----- DATA PROVIDED
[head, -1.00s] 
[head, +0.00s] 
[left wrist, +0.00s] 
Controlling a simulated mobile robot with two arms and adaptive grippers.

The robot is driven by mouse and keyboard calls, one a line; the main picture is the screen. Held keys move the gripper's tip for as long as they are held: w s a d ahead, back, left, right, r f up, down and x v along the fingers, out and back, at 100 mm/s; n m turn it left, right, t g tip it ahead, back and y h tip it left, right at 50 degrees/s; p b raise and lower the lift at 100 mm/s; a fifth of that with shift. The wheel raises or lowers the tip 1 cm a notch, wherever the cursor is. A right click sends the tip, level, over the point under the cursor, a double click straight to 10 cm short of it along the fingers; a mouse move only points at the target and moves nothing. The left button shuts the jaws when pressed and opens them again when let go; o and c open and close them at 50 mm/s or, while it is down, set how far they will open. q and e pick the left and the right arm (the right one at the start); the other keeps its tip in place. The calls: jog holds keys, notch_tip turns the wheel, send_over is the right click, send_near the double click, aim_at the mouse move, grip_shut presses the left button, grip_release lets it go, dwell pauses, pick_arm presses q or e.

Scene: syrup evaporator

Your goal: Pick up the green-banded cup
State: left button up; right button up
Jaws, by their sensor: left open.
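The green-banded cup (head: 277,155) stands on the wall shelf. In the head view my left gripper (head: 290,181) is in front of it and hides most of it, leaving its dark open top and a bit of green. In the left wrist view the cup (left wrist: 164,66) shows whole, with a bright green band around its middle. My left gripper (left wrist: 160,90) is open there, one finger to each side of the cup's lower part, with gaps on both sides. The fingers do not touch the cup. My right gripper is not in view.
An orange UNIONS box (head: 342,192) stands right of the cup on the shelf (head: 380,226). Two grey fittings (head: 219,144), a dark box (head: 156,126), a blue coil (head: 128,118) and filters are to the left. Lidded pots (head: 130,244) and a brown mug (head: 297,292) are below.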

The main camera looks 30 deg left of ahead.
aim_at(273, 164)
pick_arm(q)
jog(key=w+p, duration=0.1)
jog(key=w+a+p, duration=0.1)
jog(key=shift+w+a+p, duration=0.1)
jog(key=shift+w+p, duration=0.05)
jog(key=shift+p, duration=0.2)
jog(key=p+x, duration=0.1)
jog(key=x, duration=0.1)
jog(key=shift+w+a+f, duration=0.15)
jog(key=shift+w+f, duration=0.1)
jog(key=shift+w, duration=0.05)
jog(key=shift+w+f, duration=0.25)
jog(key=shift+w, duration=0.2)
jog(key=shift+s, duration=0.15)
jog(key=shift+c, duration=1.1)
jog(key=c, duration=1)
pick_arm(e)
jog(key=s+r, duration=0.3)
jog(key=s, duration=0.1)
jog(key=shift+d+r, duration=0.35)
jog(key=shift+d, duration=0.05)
----------
Show the data once more, exactly as it was written.

__COMPLETED TASK__:
[head, -1.00s] 
[head, +0.00s] 
[left wrist, +0.00s] 
Controlling a simulated mobile robot with two arms and adaptive grippers.

The robot is driven by mouse and keyboard calls, one a line; the main picture is the screen. Held keys move the gripper's tip for as long as they are held: w s a d ahead, back, left, right, r f up, down and x v along the fingers, out and back, at 100 mm/s; n m turn it left, right, t g tip it ahead, back and y h tip it left, right at 50 degrees/s; p b raise and lower the lift at 100 mm/s; a fifth of that with shift. The wheel raises or lowers the tip 1 cm a notch, wherever the cursor is. A right click sends the tip, level, over the point under the cursor, a double click straight to 10 cm short of it along the fingers; a mouse move only points at the target and moves nothing. The left button shuts the jaws when pressed and opens them again when let go; o and c open and close them at 50 mm/s or, while it is down, set how far they will open. q and e pick the left and the right arm (the right one at the start); the other keeps its tip in place. The calls: jog holds keys, notch_tip turns the wheel, send_over is the right click, send_near the double click, aim_at the mouse move, grip_shut presses the left button, grip_release lets it go, dwell pauses, pick_arm presses q or e.

Scene: syrup evaporator

Your goal: Pick up the green-banded cup
State: left button up; right button up
Jaws, by their sensor: left open.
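The green-banded cup (head: 277,155) stands on the wall shelf. In the head view my left gripper (head: 290,181) is in front of it and hides most of it, leaving its dark open top and a bit of green. In the left wrist view the cup (left wrist: 164,66) shows whole, with a bright green band around its middle. My left gripper (left wrist: 160,90) is open there, one finger to each side of the cup's lower part, with gaps on both sides. The fingers do not touch the cup. My right gripper is not in view.
An orange UNIONS box (head: 342,192) stands right of the cup on the shelf (head: 380,226). Two grey fittings (head: 219,144), a dark box (head: 156,126), a blue coil (head: 128,118) and filters are to the left. Lidded pots (head: 130,244) and a brown mug (head: 297,292) are below.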

The main camera looks 30 deg left of ahead.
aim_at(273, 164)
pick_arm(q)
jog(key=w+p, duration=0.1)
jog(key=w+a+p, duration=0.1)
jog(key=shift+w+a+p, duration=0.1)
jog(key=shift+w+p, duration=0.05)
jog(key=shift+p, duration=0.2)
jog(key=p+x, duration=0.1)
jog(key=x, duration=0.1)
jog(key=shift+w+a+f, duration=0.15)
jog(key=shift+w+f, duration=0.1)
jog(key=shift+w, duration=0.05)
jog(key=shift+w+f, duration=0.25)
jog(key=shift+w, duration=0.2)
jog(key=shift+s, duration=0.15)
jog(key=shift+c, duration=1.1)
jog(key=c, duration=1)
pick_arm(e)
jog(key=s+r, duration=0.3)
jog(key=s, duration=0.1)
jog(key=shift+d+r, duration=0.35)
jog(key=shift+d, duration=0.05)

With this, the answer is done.